Work out the number of lines with the word "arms" in the material below, then reply with that number only.

(Stored items from a collection)
## Start
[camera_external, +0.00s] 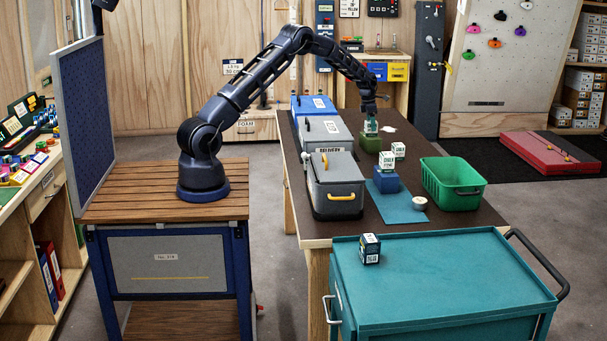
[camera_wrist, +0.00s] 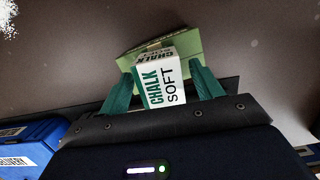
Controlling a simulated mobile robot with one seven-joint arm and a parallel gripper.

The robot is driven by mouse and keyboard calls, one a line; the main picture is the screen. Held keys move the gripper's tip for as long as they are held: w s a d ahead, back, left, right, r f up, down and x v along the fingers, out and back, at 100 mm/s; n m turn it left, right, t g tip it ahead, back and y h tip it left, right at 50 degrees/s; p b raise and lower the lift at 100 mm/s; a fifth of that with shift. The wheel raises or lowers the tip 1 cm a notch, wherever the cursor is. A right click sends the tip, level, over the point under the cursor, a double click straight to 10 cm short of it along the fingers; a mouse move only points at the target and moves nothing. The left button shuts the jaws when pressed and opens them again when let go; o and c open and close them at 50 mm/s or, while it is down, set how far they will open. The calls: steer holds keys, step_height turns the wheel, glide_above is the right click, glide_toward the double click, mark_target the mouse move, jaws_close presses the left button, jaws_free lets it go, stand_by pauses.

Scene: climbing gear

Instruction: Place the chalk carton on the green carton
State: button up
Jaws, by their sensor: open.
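The chalk carton (camera_wrist: 160,82), white with green and black lettering "CHALK SOFT", is between my gripper's two teal fingers in the wrist view. My gripper (camera_external: 371,119) is open around it, pointing down at the far part of the table. In the external view the chalk carton (camera_external: 371,127) appears to rest on the green carton (camera_external: 370,144). A light green surface (camera_wrist: 188,48) shows behind the chalk carton in the wrist view. The exact contact between the two is too small to tell.
Nearer on the table, white chalk cartons (camera_external: 387,161) stand by a blue block (camera_external: 385,183) on a teal mat (camera_external: 400,209). A tape roll (camera_external: 419,203) lies there. Lidded bins (camera_external: 335,183) line the left side; a green crate (camera_external: 453,184) stands right.

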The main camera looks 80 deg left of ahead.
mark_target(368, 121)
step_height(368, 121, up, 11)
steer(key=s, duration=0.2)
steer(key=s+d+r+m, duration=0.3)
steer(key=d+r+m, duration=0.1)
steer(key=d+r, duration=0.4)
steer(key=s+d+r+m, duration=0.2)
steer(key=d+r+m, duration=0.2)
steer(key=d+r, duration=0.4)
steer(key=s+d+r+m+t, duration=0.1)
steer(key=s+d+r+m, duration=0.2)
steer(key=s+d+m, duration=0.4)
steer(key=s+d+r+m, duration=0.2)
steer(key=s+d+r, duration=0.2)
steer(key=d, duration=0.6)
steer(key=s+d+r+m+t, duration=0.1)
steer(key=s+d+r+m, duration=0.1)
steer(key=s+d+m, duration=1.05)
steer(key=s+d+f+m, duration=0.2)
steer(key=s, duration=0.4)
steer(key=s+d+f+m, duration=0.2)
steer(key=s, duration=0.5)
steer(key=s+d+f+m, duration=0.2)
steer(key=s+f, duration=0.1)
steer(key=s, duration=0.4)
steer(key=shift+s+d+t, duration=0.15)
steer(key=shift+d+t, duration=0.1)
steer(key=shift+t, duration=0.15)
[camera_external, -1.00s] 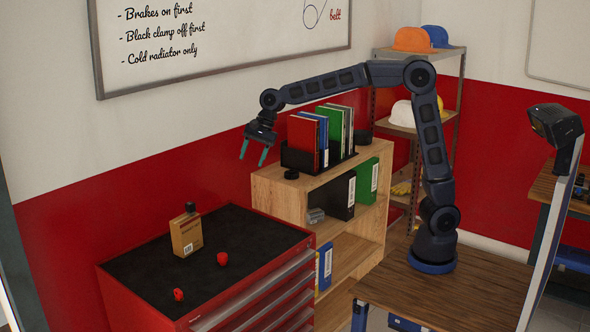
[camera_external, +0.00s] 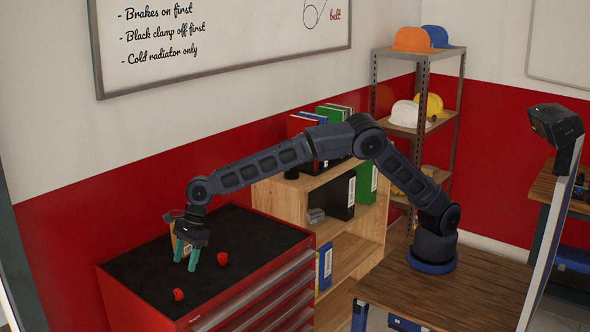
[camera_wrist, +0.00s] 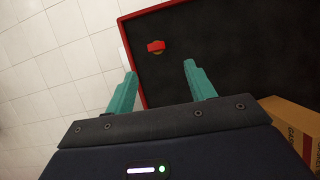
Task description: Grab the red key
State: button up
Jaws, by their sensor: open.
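Two small red objects lie on the black top of the red tool cabinet in the external view. One (camera_external: 178,294) is near the front left corner, the other (camera_external: 222,258) farther right and back. I cannot tell from their shapes which is the red key. In the wrist view one red object (camera_wrist: 155,46) lies beyond the fingertips, close to the cabinet edge; the other is not visible there. My gripper (camera_external: 187,257), with teal fingers, is open and empty above the cabinet top. It also shows in the wrist view (camera_wrist: 160,69), fingers pointing toward that red object without touching it.
A cardboard box (camera_external: 174,248) stands behind my gripper, partly hidden; it shows at lower right in the wrist view (camera_wrist: 292,125). The cabinet (camera_external: 262,292) has free room around the red objects. A wooden shelf (camera_external: 262,195) with binders stands to the right.

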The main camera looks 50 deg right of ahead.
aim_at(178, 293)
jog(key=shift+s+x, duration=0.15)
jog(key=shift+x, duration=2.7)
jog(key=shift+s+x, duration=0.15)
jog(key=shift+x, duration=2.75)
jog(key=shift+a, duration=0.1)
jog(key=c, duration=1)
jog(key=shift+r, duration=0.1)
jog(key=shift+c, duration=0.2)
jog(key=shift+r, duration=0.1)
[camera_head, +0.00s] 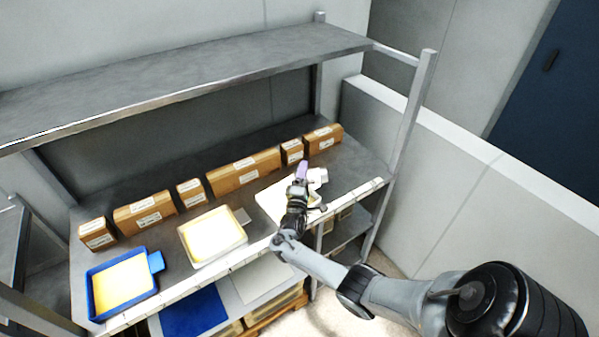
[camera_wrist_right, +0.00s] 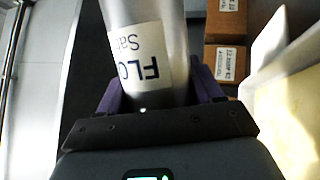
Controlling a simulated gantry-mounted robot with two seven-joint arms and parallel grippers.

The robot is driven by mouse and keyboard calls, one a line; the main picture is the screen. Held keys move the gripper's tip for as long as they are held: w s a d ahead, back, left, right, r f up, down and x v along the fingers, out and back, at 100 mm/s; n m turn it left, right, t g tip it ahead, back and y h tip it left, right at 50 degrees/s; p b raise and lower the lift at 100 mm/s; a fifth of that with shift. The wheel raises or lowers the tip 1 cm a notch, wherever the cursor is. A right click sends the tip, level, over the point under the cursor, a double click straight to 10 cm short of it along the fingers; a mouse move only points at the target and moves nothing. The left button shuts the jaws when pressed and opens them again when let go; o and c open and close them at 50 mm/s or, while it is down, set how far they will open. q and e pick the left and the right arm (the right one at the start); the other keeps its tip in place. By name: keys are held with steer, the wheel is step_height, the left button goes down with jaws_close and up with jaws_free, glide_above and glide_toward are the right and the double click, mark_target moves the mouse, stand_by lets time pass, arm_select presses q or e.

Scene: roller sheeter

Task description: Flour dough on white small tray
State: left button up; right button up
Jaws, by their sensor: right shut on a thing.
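My right gripper (camera_head: 302,170), with purple fingers, is over the right part of the shelf. In the right wrist view my right gripper (camera_wrist_right: 160,100) is shut on a silver shaker (camera_wrist_right: 148,22), whose white label begins "FLO". A bright piece of the shaker (camera_head: 318,176) shows beside the fingers in the head view. A white tray (camera_head: 266,199) lies below, partly hidden by my gripper and arm. A pale tray wall (camera_wrist_right: 268,45) with whitish-yellow contents (camera_wrist_right: 292,120) shows right of the shaker in the wrist view. I cannot tell whether flour is falling. My left gripper is out of view.
A cream tray (camera_head: 187,244) and a blue tray (camera_head: 93,301), both with yellow contents, stand left on the shelf. Several cardboard boxes (camera_head: 243,172) line the back. An upper shelf (camera_head: 200,72) overhangs, and a metal post (camera_head: 409,112) stands at right.

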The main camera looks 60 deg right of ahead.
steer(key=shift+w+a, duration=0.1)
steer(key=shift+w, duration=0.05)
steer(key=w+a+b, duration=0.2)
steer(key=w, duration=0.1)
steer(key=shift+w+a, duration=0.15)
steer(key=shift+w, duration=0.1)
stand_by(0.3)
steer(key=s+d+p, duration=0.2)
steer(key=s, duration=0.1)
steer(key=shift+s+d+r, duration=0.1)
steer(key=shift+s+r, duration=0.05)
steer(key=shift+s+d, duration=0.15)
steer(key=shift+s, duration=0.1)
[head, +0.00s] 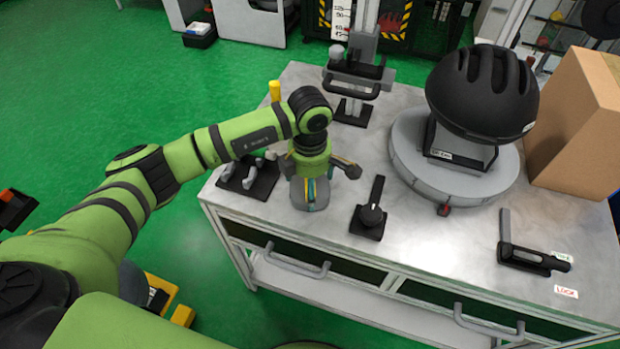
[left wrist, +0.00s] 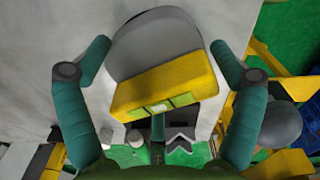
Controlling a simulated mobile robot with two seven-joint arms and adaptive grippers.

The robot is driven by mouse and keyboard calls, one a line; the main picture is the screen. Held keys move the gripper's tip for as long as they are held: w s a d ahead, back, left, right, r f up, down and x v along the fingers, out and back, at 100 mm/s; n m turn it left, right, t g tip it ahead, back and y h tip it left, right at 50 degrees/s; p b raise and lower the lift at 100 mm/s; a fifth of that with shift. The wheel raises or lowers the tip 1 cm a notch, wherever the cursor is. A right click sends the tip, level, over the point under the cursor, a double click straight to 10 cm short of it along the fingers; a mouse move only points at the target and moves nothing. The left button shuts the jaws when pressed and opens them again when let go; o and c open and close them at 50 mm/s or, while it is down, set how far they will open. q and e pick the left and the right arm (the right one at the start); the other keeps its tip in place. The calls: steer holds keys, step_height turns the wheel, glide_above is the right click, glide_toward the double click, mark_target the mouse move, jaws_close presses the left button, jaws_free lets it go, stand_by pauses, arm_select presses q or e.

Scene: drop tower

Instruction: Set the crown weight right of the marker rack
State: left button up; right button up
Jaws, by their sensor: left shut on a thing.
## End
CORRECT RESULT:
2